- Exercise:
Collect all lines containing the word "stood" from the data.

- Information shown:
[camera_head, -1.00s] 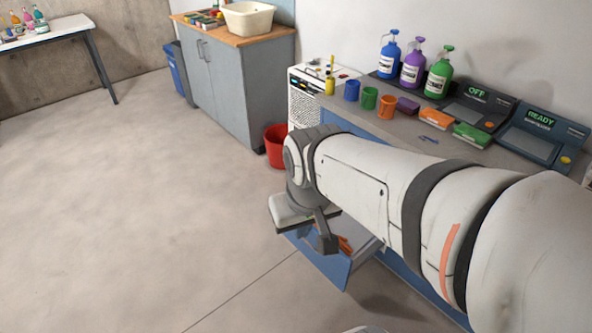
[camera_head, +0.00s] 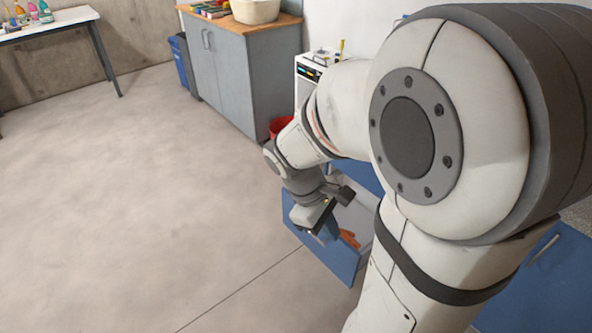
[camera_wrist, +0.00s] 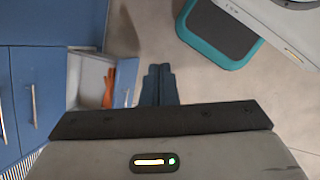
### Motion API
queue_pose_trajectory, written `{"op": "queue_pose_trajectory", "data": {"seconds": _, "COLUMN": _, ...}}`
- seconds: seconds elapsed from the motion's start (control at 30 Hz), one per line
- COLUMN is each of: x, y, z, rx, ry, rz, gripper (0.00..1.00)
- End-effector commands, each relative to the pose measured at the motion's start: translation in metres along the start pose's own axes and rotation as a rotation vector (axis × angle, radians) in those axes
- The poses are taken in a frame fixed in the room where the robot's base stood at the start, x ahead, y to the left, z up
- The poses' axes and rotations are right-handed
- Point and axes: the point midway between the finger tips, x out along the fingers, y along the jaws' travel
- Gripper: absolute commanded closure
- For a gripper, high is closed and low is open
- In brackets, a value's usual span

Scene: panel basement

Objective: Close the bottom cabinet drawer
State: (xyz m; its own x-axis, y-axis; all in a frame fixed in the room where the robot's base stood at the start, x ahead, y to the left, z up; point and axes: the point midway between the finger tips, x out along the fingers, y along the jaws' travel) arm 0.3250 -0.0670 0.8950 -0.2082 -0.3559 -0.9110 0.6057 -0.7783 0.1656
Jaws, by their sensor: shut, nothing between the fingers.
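The bottom drawer (camera_head: 340,262) of the blue cabinet stands pulled out, its blue front facing the open floor. In the wrist view the drawer front (camera_wrist: 126,82) is a narrow blue panel, with the pale drawer interior to its left. An orange item (camera_head: 350,238) lies inside the drawer. My gripper (camera_head: 328,234) is low beside the drawer front. In the wrist view its shut, empty fingers (camera_wrist: 158,85) are just right of the panel, on its outer side. I cannot tell whether they touch it.
Other blue cabinet fronts (camera_wrist: 55,25) with handles are closed. A red bucket (camera_head: 280,127) stands behind my wrist, near the grey cabinet (camera_head: 222,75). The floor (camera_head: 130,200) to the left is clear. My arm hides most of the counter.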

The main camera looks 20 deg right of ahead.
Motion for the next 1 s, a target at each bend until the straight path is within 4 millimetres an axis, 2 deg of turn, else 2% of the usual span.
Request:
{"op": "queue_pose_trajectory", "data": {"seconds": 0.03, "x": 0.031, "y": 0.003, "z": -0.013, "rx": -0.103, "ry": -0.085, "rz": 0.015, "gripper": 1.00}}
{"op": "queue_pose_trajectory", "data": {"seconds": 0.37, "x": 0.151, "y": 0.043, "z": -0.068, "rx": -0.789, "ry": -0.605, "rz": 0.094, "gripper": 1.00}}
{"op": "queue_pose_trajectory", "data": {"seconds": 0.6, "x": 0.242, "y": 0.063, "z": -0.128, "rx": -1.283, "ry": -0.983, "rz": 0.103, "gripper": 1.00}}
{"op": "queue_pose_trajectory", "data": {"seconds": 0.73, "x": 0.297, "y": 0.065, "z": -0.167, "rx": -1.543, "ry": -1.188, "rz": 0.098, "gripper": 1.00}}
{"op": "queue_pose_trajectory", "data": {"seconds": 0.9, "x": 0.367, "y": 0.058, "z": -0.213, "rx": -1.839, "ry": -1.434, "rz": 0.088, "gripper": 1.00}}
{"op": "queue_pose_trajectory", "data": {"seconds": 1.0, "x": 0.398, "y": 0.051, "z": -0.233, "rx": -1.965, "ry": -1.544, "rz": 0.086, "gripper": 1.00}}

- Result of the exercise:
- The poses are taken in a frame fixed in the room where the robot's base stood at the start, x ahead, y to the left, z up
State: (xyz m; its own x-axis, y-axis; all in a frame fixed in the room where the robot's base stood at the start, x ahead, y to the left, z up; point and axes: the point midway between the finger tips, x out along the fingers, y along the jaws' travel) arm 0.3250 -0.0670 0.8950 -0.2082 -0.3559 -0.9110 0.6057 -0.7783 0.1656

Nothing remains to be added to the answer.